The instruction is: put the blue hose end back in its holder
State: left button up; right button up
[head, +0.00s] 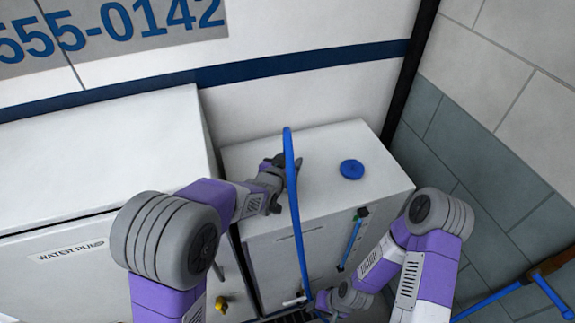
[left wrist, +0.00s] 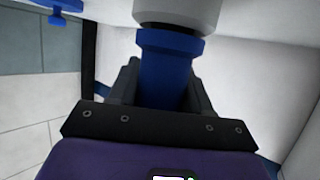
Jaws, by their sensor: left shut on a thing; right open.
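The blue hose (head: 297,215) rises in a tall arc in front of a white cabinet and runs down to the bottom edge in the head view. My left gripper (head: 280,165) is over the cabinet top, behind the hose. In the left wrist view its jaws (left wrist: 160,90) are shut on a blue cylindrical piece, the hose end (left wrist: 166,70). A pale grey round part (left wrist: 177,14) meets its blue collar; I cannot tell whether this is the holder. My right gripper (head: 328,302) is open, low by the cabinet's front, near the hose and partly hard to make out.
A blue round cap (head: 351,169) lies on the white cabinet top (head: 320,145). A blue stick-like thing (head: 352,240) hangs on its front. A larger cabinet labelled water pump (head: 100,150) stands left, with a yellow tap (head: 221,304) below. Blue and brown bars (head: 535,278) are right.

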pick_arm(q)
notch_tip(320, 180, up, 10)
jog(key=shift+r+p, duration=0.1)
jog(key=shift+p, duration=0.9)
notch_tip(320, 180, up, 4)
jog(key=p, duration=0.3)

--------------------------------

The data above should be repeated exactly, minus any pictures.

The instruction is: put the blue hose end back in its holder
State: left button up; right button up
[head, +0.00s] 
[left wrist, +0.00s] 
Jaws, by their sensor: left shut on a thing; right open.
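The blue hose (head: 297,215) rises in a tall arc in front of a white cabinet and runs down to the bottom edge in the head view. My left gripper (head: 280,165) is over the cabinet top, behind the hose. In the left wrist view its jaws (left wrist: 160,90) are shut on a blue cylindrical piece, the hose end (left wrist: 166,70). A pale grey round part (left wrist: 177,14) meets its blue collar; I cannot tell whether this is the holder. My right gripper (head: 328,302) is open, low by the cabinet's front, near the hose and partly hard to make out.
A blue round cap (head: 351,169) lies on the white cabinet top (head: 320,145). A blue stick-like thing (head: 352,240) hangs on its front. A larger cabinet labelled water pump (head: 100,150) stands left, with a yellow tap (head: 221,304) below. Blue and brown bars (head: 535,278) are right.

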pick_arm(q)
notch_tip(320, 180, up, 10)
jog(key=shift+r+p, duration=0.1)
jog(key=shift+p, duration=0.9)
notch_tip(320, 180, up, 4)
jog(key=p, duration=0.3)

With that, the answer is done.